BRIEF: Wherever the string "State" appears, copy the whole line.

»»

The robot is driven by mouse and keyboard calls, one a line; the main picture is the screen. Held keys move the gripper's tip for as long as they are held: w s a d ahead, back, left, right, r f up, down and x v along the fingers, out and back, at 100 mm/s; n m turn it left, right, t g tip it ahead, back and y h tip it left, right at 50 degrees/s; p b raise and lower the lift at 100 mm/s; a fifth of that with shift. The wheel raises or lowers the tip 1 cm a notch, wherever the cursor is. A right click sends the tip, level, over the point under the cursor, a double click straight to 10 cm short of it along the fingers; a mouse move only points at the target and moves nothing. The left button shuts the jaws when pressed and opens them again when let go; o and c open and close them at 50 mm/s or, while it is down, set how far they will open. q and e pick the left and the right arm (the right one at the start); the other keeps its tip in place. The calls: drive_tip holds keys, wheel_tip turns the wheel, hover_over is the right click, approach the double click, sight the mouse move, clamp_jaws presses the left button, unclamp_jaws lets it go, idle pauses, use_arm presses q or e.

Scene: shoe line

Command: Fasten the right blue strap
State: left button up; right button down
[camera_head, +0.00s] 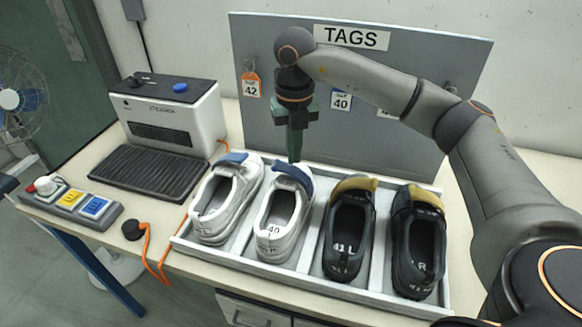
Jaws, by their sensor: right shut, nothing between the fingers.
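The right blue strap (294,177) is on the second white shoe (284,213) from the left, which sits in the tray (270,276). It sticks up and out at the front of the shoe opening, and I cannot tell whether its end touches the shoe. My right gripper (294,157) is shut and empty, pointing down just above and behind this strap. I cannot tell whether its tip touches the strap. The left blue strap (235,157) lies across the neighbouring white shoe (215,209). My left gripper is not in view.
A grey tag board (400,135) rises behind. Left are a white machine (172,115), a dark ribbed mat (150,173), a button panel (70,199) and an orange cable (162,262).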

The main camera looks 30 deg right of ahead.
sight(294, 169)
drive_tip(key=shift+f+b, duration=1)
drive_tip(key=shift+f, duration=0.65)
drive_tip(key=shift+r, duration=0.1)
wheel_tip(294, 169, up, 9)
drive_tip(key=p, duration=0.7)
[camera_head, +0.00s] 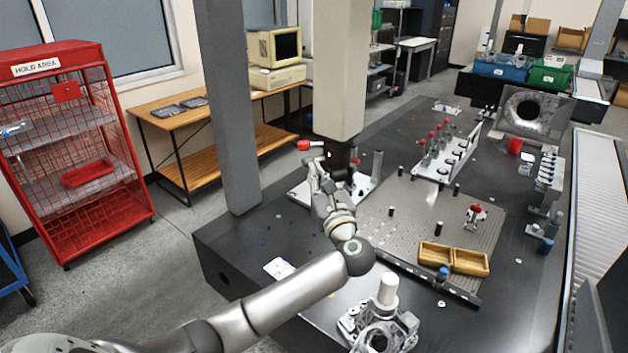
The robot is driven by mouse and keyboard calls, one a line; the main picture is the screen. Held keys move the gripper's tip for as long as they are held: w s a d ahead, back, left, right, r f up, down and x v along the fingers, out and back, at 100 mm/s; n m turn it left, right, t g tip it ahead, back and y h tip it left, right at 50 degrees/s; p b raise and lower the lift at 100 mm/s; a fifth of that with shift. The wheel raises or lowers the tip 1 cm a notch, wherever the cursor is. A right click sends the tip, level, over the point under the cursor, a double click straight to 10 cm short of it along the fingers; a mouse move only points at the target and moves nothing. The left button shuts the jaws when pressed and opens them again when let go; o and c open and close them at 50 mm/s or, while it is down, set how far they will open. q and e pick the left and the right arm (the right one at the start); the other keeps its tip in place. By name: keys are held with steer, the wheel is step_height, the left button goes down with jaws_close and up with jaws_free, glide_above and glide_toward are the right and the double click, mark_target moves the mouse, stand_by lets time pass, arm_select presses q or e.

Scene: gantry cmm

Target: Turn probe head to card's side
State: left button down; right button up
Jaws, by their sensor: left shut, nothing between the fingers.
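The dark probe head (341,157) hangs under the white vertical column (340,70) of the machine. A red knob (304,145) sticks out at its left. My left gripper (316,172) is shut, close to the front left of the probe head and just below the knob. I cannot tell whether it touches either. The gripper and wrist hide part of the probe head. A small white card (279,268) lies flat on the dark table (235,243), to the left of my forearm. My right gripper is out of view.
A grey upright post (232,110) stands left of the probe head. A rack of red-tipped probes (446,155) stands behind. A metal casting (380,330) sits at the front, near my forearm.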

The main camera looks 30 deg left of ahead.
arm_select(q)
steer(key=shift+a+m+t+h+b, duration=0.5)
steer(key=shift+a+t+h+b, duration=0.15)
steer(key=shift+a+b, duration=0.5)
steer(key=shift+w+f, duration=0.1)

««

EXERCISE RESULT:
State: left button up; right button down
State: left button down; right button up

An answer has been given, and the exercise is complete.